→ **Dataset extract**
[BEGIN]

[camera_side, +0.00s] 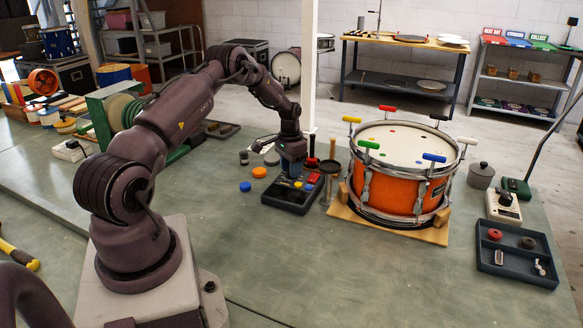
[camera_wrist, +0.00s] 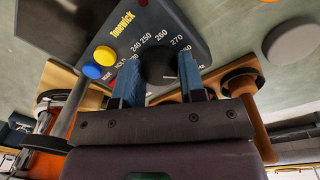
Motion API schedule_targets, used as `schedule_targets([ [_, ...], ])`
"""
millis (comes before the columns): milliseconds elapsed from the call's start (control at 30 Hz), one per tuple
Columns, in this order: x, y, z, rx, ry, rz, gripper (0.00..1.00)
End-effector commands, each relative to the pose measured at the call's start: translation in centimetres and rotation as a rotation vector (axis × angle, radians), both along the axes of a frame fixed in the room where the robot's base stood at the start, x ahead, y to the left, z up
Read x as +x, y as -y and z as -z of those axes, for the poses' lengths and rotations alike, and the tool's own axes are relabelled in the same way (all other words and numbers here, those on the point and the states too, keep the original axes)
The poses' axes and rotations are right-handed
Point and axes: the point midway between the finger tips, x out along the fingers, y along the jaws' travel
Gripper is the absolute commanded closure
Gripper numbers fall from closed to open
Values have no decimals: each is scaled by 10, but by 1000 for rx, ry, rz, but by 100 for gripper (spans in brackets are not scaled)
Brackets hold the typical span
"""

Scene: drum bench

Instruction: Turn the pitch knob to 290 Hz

[END]

Look above for the line containing "Gripper numbers fall from closed to open", then transcribe it and all lines after it through the last, exactly and with nothing else.

Gripper numbers fall from closed to open
Values have no decimals: each is scaled by 10, but by 1000 for rx, ry, rz, but by 100 for gripper (spans in brackets are not scaled)
Brackets hold the typical span
"""

Scene: drum bench

Instruction: Turn the pitch knob to 290 Hz

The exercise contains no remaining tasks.